Pero no veo muy apropiado al sevillano para reflexionar -y proponer acciones útiles- sobre la incapacidad de la España de 1800 para contrarrestar la inquietud y resquemores a la sazón existentes entre criollos y peninsulares que ya denunciaban los ilustrados, los problemas comerciales o de hábitos y lealtades (Campomanes, Carrió, Azara); la integración de las comunidades indígenas, entonces y ahora; o el rosario de vicisitudes históricas que jalonaron aquellos años terribles, desde que en abril de 1810 llegó a Caracas la nueva de la pérdida de Andalucía ante el invasor francés. Ese estallido y el inmediato de 25 de mayo en Buenos Aires provocan un alud de rebeliones y motines en Chile, Paraguay, Nueva Granada, el Bajío mexicano... Con éxitos iniciales pronto neutralizados -con la excepción del Río de la Plata- y adioses prematuros a la Patria Vieja chilena o a la Patria Boba venezolana. Tras la ejecución de Hidalgo (Chihuahua, marzo 1811) y la huida de Bolívar, en 1815, la vuelta de los poderes realistas conservadores es un hecho. No es éste el lugar para escribir una historia de las independencias en las Indias -las hay excelentes- pero sí para recordar que el alejamiento entre España y las naciones sucesoras de los virreinatos es cada vez mayor y la sabia previsión del virrey Abascal de que «la liberalización comercial no podía dejar de traer consigo la irrevocable separación de destinos entre España y la América aun española», en palabras de Halperin Donghi.
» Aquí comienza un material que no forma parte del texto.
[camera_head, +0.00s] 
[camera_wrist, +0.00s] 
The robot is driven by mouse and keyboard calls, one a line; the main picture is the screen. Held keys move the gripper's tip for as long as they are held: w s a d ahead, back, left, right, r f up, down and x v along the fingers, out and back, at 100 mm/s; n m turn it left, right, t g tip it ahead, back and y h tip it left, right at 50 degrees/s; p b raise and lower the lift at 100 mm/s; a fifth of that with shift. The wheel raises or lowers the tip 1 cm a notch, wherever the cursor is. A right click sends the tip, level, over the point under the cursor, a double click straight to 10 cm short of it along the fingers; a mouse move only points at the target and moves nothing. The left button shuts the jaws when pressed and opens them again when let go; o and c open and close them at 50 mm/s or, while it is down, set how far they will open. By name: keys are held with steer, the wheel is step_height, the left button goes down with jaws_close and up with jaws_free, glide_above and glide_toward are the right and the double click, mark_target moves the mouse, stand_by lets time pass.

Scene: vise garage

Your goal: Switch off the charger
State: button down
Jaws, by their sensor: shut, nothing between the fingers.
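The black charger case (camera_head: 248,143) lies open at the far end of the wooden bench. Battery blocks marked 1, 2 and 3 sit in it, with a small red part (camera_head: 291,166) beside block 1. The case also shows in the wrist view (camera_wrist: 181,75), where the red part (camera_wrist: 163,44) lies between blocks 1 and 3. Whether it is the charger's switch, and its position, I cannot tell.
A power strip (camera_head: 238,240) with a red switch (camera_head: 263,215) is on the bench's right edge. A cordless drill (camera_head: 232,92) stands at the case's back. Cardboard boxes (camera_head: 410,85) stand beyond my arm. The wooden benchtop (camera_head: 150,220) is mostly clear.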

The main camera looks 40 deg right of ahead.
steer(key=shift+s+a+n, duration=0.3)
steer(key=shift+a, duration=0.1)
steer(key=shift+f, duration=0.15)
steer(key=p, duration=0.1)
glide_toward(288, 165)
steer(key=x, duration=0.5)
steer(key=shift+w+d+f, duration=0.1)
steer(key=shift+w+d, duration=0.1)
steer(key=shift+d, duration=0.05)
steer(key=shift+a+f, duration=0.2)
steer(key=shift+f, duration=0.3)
Aunque las transposiciones y cotejos históricos son un juego peligroso, grosso modo vemos constantes del secesionismo de entonces repetidas en el de hoy, bien que a una escala menor, pues las cosas de España también son mucho menores: los sublevados (como ya hiciera J. Gabriel Condorcanqui, alias Túpac Amaru II, en 1780) no se atreven a proclamar sus intenciones desde el principio y aseguran estar contra «el mal gobierno», como ahora hablan de soberanismo, de hechos diferenciales, de deuda histórica, agravios y etc. (imposible no pensar de inmediato en el Bloque, en Convergencia y PNV, amén de todo el gallinero de minúsculos regionalistas no menos agraviados en León, La Rioja, Santander, Aragón, Andalucía, Asturias, Canarias...); el Plan de Iguala (Iturbide, 1821) propone algo muy parecido al confederalismo que Rodríguez favorece encantado, una confederación de imperios, mexicano y español, que podrían tener un soberano único (huelga encalcar en la memoria: sin terminar el año 1821, México ya se había independizado); en México, el virrey Apodaca confía en reconstruir el antiguo orden, pero el retorno del constitucionalismo en España (Riego, enero de 1820, en Las Cabezas de San Juan) se convierte en obstáculo insalvable para las fuerzas conservadoras locales que ya no ven interés alguno en permanecer unidos a una metrópoli de signo liberal. El golpe de Riego es catastrófico para la subsistencia del imperio ultramarino, no sólo por impedir la partida de las tropas, sino por disuadir a los leales de América.
Tal vez no valga la pena traer a colación episodios lamentables como la matanza en la alhóndiga de Guanajuato o el fusilamiento de Santiago de Liniers y Martín de Alzaga (héroes de la resistencia contra las invasiones inglesas de 1806 y 1807) a manos de los insurgentes porteños; ni siquiera el heroísmo desesperado, cuando ya todo estaba perdido, por mantener Puerto Cabello, El Callao, San Juan de Ulúa, anticipos de Baler: los españoles de la época -los de ahora, sabe Dios- más dispuestos a gestos valientes y baldíos que a prever y arbitrar soluciones antes de la descarga de la tormenta. Todo se perdió y a veces me pregunto -mientras un resentimiento absurdo a dos siglos vista arranca la estatua de Colón en Caracas o la de Pizarro en la Plaza de Armas de Lima- hojeando el callejero madrileño, cuántos residentes en calles y plazas como Mejía Lequerica, Pablo de Olavide, Martín de Alzaga, Abascal, Apodaca, Lagasca y un larguísimo etcétera de innecesaria memoria tienen la más remota idea del significado de esos nombres en la historia de España, que es la suya, la de su gente. Los planes de estudio propiciados por Rodríguez no van a ayudar nada, pero aun hay algo peor: infinidad de españoles están contentos así.